First time i'm getting my thoughts out in the open. Otherwise they were scribblings on diaries- which i'd rather call 'My Thought- books; or frantically written notes on bits of paper, judiciously saved from eyes that may 'not understand'. But then the need for secrecy always battles with the want to know what others would think if they saw what i think.

And now what do i write? Allow my thoughts to run down to my fingers. But then there are bubbles in my head. The colours spilling over each other. But as i go to touch them they pop and out, come all these other thoughts which don't really seem so colourful.

Uprooted and out somewhere else. The roots still hold far away. And here i don't want the roots to grow deep. what if they come across a stone? Will i find my way around it? And then i hope the old roots don't just dry- up.
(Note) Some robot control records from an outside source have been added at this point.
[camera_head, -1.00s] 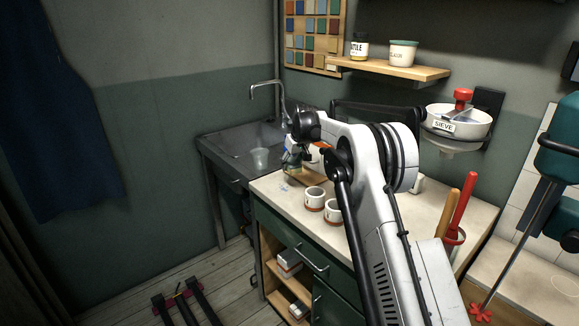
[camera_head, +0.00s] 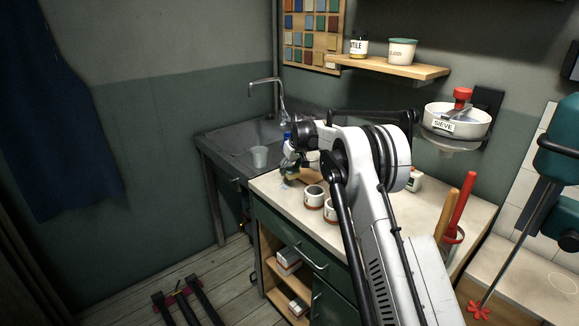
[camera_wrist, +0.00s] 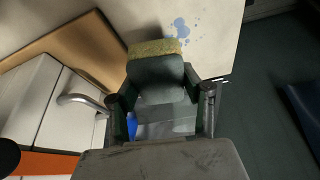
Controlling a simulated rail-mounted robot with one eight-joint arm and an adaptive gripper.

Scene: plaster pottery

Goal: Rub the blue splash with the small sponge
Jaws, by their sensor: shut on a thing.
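My gripper (camera_wrist: 155,75) is shut on the small sponge (camera_wrist: 153,48), a yellowish block that sticks out past the fingertips in the wrist view. The blue splash (camera_wrist: 181,29) shows as a few blue blotches on the pale worktop, just beyond the sponge and a little to its right. I cannot tell whether the sponge touches the worktop. In the head view my gripper (camera_head: 291,164) is low over the worktop's far left corner, near the sink. The sponge is small there and the splash is hard to make out.
Two white mugs with brown bases (camera_head: 314,197) stand close to my gripper on the worktop (camera_head: 380,210). A white mug with an orange band (camera_wrist: 35,105) and a wooden board (camera_wrist: 75,50) are left in the wrist view. The sink (camera_head: 228,140) holds a clear cup (camera_head: 259,157).

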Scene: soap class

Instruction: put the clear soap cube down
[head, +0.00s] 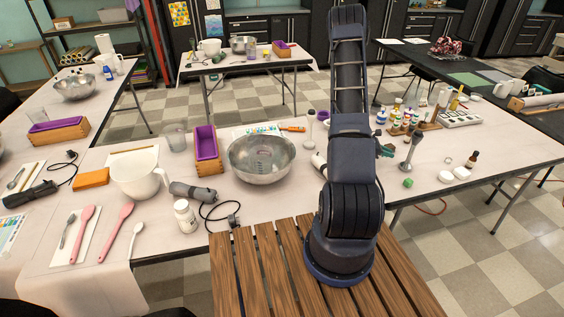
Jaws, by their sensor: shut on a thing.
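My arm rises from the slatted wooden platform and blocks the middle of the table. I cannot make out the clear soap cube. A steel mixing bowl (262,158) stands on the white-covered table (255,195), left of my arm. Pale shapes inside the bowl are too unclear to name. A small green piece (408,183) lies on the table to the right of my arm.
A white pitcher (138,176), a purple mold in a wooden box (207,150), a hand blender (195,191) and a white bottle (185,217) crowd the left. A standing blender (411,150), several small bottles and white jars (461,173) are on the right.

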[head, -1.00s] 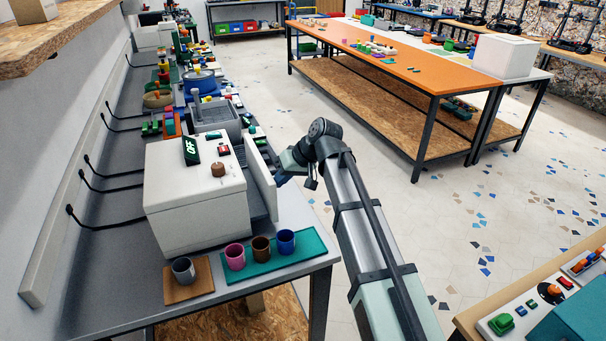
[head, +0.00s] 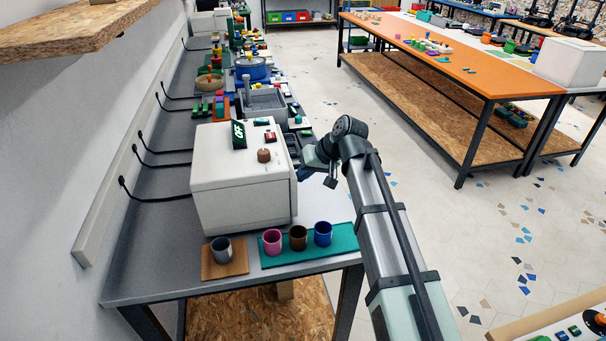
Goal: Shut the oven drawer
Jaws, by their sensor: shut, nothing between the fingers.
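The white oven (head: 238,195) stands on the grey bench, with a green-lit display reading OFF, a red switch and a brown knob on top. Its drawer front (head: 293,190) is on the right side and shows only as a narrow edge; it looks flush or nearly flush with the body. My gripper (head: 303,173) is at the right side of the oven, at the drawer front; whether it touches cannot be told. It is shut and holds nothing. Its fingertips are small and dark in this view.
A grey cup (head: 221,250) stands on a brown mat (head: 238,268). Pink, brown and blue cups stand on a teal mat (head: 345,240) before the oven. A sink (head: 263,101) and small items lie behind.

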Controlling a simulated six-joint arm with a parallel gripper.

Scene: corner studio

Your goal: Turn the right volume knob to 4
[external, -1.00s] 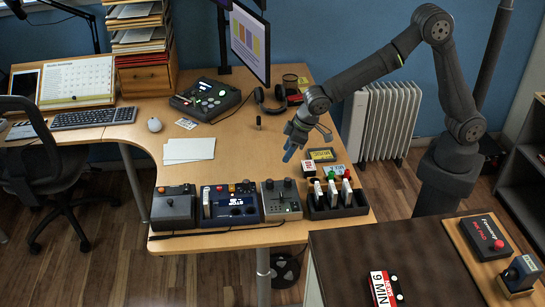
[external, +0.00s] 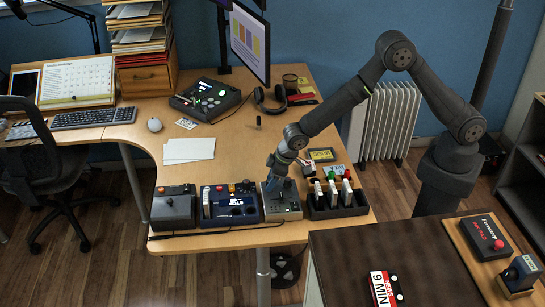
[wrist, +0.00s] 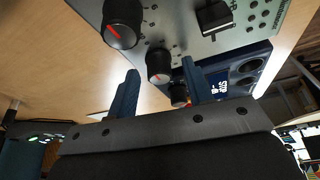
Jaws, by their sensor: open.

I can only hope to sustain myself until i can go back and feel, the earth around me. That part of the earth that i recognise the smell of. The roots that have grown into trees that i have known and loved.

But then here, it's a new world. And a part of me is accepting it. Life is like that isn't it? Accepting. Otherwise how do we survive? And then there are these feelings i didn't know i had in me. i can't name them. or is it this that i had wanted? Wanted, but never known. Fluctuating feelings. Or is it my attitude? Oh God, the questions. They seem so innocent until you actually look at them. But then they have all those sub- questions. The worse thing- i can't find the answers! I know i have to look, but where? And when i know where to search i am given that impossible to follow buy so wise advice- have patience.

Sometimes i feel lost and at other times like i'm just discovering myself. I turn inside. But then maybe some other time. It might not be the right time to go there. Let me let me be!